Stata FAQ: How is the 95% CI of the variance component in a mixed model calculated?
Below is a mixed model, where female is used to predict mathach, the model includes a random intercept, where the level 2 units are defined by the variable id.
mixed mathach female || id: Performing EM optimization: Performing gradient-based optimization: Iteration 0: log restricted-likelihood = -23528.021 Iteration 1: log restricted-likelihood = -23528.021 Computing standard errors: Mixed-effects REML regression Number of obs = 7185 Group variable: school Number of groups = 160 Obs per group: min = 14 avg = 44.9 max = 67 Wald chi2(1) = 62.83 Log restricted-likelihood = -23528.021 Prob > chi2 = 0.0000 ------------------------------------------------------------------------------ mathach | Coef. Std. Err. z P>|z| [95% Conf. Interval] -------------+---------------------------------------------------------------- female | -1.358992 .1714418 -7.93 0.000 -1.695012 -1.022972 _cons | 13.34494 .2546749 52.40 0.000 12.84579 13.8441 ------------------------------------------------------------------------------ ------------------------------------------------------------------------------ Random-effects Parameters | Estimate Std. Err. [95% Conf. Interval] -----------------------------+------------------------------------------------ id: Identity | sd(_cons) | 2.858072 .1798756 2.526399 3.233288 -----------------------------+------------------------------------------------ sd(Residual) | 6.232982 .0525962 6.130743 6.336926 ------------------------------------------------------------------------------ LR test vs. linear regression: chibar2(01) = 938.95 Prob >= chibar2 = 0.0000
At the bottom of the output is the table that displays the estimates of the standard deviation of random effects (variances are shown if the var option is used). The standard deviation (SD) of the random intercept is displayed on the line beginning sd(_cons) and is estimated as 2.86 for this model. In addition to the estimate of the random intercept, the table includes the standard error of the estimate, and the 95% confidence interval (CI). You may notice that the lower bound for the CI is not equal to 2.858 – 1.96*.18 (= 2.506), the upper bound of the CI is also seemingly inconsistent with the output. Why isn’t the CI calculated in the usual way (i.e. b +/- 1.96*se)? The CI actually is calculated in the usual way, it’s just that the displayed values just aren’t the correct values to use to in the calculation.

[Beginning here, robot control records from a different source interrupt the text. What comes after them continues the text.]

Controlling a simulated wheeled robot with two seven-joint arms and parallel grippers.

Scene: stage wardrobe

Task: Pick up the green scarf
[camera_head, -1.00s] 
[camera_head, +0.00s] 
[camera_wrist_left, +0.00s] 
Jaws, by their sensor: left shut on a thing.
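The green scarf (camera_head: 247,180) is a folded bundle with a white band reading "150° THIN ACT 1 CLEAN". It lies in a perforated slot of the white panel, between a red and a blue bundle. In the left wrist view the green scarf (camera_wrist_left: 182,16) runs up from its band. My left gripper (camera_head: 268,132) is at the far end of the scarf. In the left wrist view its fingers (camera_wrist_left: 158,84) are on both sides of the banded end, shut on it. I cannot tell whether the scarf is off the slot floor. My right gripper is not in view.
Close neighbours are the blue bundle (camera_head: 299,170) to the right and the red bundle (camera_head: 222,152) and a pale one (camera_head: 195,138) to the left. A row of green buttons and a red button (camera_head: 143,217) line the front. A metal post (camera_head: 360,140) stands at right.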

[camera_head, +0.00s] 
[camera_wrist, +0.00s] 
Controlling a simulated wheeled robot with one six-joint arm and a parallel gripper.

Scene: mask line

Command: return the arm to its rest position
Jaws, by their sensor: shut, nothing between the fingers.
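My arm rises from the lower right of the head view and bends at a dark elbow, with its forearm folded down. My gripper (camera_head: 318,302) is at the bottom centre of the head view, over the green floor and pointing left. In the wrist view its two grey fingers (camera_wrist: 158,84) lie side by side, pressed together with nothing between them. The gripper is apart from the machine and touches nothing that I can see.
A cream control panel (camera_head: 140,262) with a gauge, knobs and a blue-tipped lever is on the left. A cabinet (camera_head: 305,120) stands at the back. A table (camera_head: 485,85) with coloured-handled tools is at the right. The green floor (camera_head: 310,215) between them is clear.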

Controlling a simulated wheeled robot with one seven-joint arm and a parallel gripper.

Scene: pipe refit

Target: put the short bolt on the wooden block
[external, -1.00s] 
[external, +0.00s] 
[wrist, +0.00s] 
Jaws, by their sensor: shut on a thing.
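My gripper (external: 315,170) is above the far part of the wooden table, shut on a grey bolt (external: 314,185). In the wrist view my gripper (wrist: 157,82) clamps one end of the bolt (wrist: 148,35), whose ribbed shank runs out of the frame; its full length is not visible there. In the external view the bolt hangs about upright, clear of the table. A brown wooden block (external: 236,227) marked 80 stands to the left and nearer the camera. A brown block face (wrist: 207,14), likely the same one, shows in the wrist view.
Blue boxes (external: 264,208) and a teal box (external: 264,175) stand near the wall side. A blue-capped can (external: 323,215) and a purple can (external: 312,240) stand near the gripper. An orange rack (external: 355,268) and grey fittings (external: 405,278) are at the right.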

To understand why the values displayed are not used calculate the 95% CI it is important to know that Stata doesn’t actually estimate the variance (or the standard deviation) of the random effects, instead it estimates the natural log of the variance (i.e., ln(var)), which assures that the variance (and standard deviation) will always be positive. Stata then exponentiates the estimates so that what you see is the variance (or the standard deviation if the sd option is used). Knowing this, we can see that the correct formula for the confidence interval involves the natural logs of the coefficients and standard errors displayed, specifically:
CI = exp(ln(var) +/- 1.96*(ln(sevar))
where sevar is the standard error of the estimate of the variance of the random effect. Calculating the CI this was assures that the lower bound of the CI will never be below zero. It also results in CIs that are not symmetric around the estimate of the variance or standard deviation.
We can use the returned results that Stata stores after the model is run to calculate the CI. The ln(var) of the random intercept is stored in the rather odd looking macro _b[lns1_1_1:_cons] , and the standard error is stored in _se[lns1_1_1:_cons]. We can use those values, along with the display command, to calculate the lower and upper bounds of the CI. The code below does just that:
mixed mathach female || id: /*coefficient of ln(standard deviation of _cons)*/ matrix list e(b) display _b[lns1_1_1:_cons] /*coefficient of standard error of ln(standard deviation of _cons)*/ matrix list e(V) display .00394219^(0.5) display _se[lns1_1_1:_cons] /* display variance of _cons*/ display exp(_b[lns1_1_1:_cons])^2 /* display standard error of variance of _cons*/ display 2*exp(_b[lns1_1_1:_cons])*exp(_b[lns1_1_1:_cons])* /// _se[lns1_1_1:_cons] /* display 95% CI of variance of _cons*/ display (exp(_b[lns1_1_1:_cons] - invnormal(0.975)* /// _se[lns1_1_1:_cons]))^2 display (exp(_b[lns1_1_1:_cons] + invnormal(0.975)* /// _se[lns1_1_1:_cons]))^2
These values should be very close to the bounds of the CI shown in the output, there may be some (very) small differences because Stata uses a more precise approximation to the correct z value for a 95% CI (1.959964…) than we used (1.96). Note that in order to get the confidence interval for the variance you will need to square the upper and lower bounds of the CI, the same way that you square the SD to get the variance.